Lysistrata Jones, which transferred to Broadway after a short downtown run and almost immediately flopped, was nowhere near as smart as its creators (including playwright Douglas Carter Beane) would like you to believe. Frankly, I thought Bring It On, another musical about cheerleaders, was far better executed. On disc, the score proves to be a mixed bag of catchy group numbers that recall the adolescent spirit of High School Musical as well as some less engaging solo songs.
Just like Lysistrata Jones, Queen of the Mist was also produced Off-Broadway by the Transport Group at the Judson Memorial Church. But since no one in his or her right mind would believe that a musical about Anna Edson Taylor, the first woman to go over Niagara Falls in a barrel and survive, would have commercial potential, it did not transfer anywhere. But how wonderful that Michael John LaChiusa’s unexpectedly melodic and often thrilling score has been preserved, along with Mary Testa's superb performance stressing Taylor’s obstinate and strange personality.

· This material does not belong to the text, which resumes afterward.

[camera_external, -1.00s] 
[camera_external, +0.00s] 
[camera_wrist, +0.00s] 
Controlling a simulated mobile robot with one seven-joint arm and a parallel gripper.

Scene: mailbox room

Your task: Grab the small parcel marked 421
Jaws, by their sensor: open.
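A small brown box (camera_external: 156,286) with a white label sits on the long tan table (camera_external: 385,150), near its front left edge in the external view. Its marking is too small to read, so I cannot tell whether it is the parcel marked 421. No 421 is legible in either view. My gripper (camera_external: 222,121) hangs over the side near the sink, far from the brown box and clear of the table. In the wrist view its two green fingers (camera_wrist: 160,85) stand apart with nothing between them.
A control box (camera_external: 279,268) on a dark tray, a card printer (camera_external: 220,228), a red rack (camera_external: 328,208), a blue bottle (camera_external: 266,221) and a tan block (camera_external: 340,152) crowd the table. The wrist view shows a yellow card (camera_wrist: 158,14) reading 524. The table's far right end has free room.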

And now the best for last: the two-disc recording of the short-lived City Center Encores! production of Merrily We Roll Along. Like Follies, Merrily has received quite a few recordings over the years. But this marks the first recording of Merrily to incorporate all the extensive changes made to the musical since its Broadway premiere and also incorporate a large orchestra. The excellent cast includes Colin O’Donnell as Franklin Shepard, Lin Manuel-Miranda as Charley and Celia Keenan-Bolger as Mary. Still, one can’t help but wonder why Jonathan Tunick gave the melody line in the “Good Thing Going” section of the overture to a tuba instead of a trumpet.